Written by Dave Howorth, director of SCALA, a leading provider of management services for the supply chain and logistics sector.
The IGD’s annual grocery forecasts have consistently predicted strong growth for the convenience sector, most recently estimating that the sector’s value will increase by 17.6% over the next four years, reaching £47.2bn by 2023.
With the Co-op alone announcing plans to open 100 new food stores in 2019, there is a rapidly growing network of convenience stores across the UK offering potentially lucrative new business opportunities for the logistics providers that serve them.
However, in order to capitalise on this increasingly valuable market, logistics providers must be prepared to think and operate differently in order to meet the unique needs of convenience retailers. Servicing the convenience market is intrinsically more expensive than large out of town supermarkets, so it’s essential to ensure that the costs of servicing the convenience sector are fully understood and optimised. So what are the key differences and the implications of these differences for logistics providers?

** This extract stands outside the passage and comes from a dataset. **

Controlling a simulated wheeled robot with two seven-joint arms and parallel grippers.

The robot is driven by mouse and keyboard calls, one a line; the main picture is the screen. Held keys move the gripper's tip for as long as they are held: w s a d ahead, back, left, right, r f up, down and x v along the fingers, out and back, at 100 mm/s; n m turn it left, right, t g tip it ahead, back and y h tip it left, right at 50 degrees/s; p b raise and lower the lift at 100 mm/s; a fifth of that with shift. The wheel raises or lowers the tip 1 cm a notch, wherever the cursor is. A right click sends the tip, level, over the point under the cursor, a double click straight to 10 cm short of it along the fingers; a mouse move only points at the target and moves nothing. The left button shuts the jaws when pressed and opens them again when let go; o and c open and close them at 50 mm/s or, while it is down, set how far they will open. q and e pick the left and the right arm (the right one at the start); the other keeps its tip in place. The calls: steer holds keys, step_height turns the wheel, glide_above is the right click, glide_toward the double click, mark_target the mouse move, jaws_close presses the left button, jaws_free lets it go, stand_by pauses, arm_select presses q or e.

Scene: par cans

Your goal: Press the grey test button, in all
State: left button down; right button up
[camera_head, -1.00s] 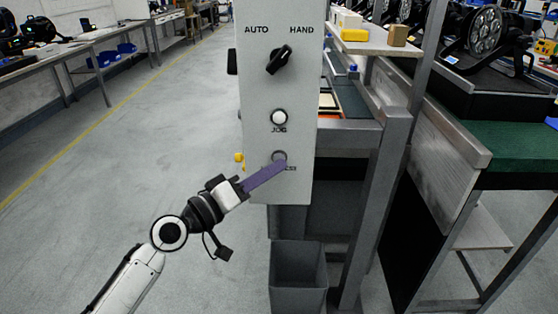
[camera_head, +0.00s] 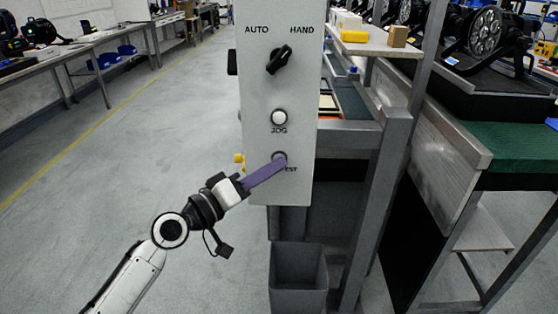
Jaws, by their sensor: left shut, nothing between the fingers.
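The grey test button (camera_head: 279,156) is the lowest control on the front of a pale grey control box (camera_head: 300,110). The end of the "TEST" label shows just below it, partly covered by my fingers. My left gripper (camera_head: 282,163) is shut and empty. Its purple fingers reach up from the lower left, and their tips overlap the lower part of the button. I cannot tell whether they touch it or whether it is pushed in. My right gripper is not in view.
Above on the box are a white jog button (camera_head: 279,118) and a black AUTO/HAND switch (camera_head: 279,60). A yellow knob (camera_head: 239,158) sticks out at the box's left side. A grey bin (camera_head: 298,280) stands below. Open floor lies to the left.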

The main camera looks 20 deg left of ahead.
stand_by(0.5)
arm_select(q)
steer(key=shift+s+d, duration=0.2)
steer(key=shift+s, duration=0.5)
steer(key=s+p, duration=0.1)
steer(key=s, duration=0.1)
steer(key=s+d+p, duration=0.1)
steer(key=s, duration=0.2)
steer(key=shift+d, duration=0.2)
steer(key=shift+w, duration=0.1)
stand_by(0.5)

The locations of convenience stores can often make delivery access for large vehicles difficult and many urban areas have time restrictions around the movements and unloading of heavy goods vehicles. Logistics providers must therefore consider the likelihood of needing to use smaller vehicles when making deliveries, as well as possible delivery window restrictions. These vehicles might also have to be capable of multi-temperature delivery, which, together with the smaller delivery sizes, contributes to a very different distribution cost and complexity profile.
Fewer store staff can also make delivery windows much tighter than with larger supermarkets, so precision is therefore key. However, with the smaller delivery sizes leading to a higher multi-drop environment, it can be difficult for logistics providers to maintain a consistently time-sensitive service. Those that can meet these challenges will benefit from repeat custom as the market continues to grow.

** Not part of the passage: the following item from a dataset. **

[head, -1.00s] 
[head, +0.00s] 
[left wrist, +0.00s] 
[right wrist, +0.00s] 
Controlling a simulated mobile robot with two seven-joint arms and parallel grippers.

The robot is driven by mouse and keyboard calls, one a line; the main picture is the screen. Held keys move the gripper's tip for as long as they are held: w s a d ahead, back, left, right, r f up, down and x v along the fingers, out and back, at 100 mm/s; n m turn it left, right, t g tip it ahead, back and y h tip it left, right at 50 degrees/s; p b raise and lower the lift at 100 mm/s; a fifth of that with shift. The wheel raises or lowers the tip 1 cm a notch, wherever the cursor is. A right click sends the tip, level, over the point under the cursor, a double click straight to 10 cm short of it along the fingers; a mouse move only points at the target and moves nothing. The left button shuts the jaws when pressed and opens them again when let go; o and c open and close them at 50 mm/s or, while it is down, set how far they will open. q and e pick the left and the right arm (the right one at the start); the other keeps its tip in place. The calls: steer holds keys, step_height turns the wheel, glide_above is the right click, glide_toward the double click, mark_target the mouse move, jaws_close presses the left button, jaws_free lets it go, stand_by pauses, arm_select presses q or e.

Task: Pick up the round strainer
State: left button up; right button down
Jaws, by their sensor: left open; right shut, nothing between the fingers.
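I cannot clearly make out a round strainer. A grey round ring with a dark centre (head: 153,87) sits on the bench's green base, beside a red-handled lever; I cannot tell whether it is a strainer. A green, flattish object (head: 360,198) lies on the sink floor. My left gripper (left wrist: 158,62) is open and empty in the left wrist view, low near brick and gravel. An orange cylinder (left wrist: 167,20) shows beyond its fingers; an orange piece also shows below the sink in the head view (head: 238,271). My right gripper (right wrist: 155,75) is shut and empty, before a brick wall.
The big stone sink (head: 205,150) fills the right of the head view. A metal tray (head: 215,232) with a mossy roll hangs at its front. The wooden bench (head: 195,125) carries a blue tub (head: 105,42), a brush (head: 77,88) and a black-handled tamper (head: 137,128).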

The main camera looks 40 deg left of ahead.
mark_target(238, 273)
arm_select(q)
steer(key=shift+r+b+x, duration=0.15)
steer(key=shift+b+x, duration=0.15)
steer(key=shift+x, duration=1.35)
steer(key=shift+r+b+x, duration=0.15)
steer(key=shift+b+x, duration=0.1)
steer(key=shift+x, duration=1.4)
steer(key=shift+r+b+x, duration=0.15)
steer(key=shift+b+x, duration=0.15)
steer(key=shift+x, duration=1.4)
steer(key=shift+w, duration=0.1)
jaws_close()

In order to guarantee they have the capability to offer this high level of reliability, logistics providers need to be prudent when planning their distribution centre locations. They should invest in regional centres that are close to as many stores as possible, as well as consider opening urban ‘campuses’ that are equipped to service multiple customers.
The rise of the convenience sector offers a wealth of new business opportunities for savvy logistics providers. Those that successfully adapt their services to match the unique challenges of the sector have the potential to become valued and trusted partners, but it’s crucial that they monitor their own cost-to-serve, to ensure that the new relationships are beneficial to both businesses.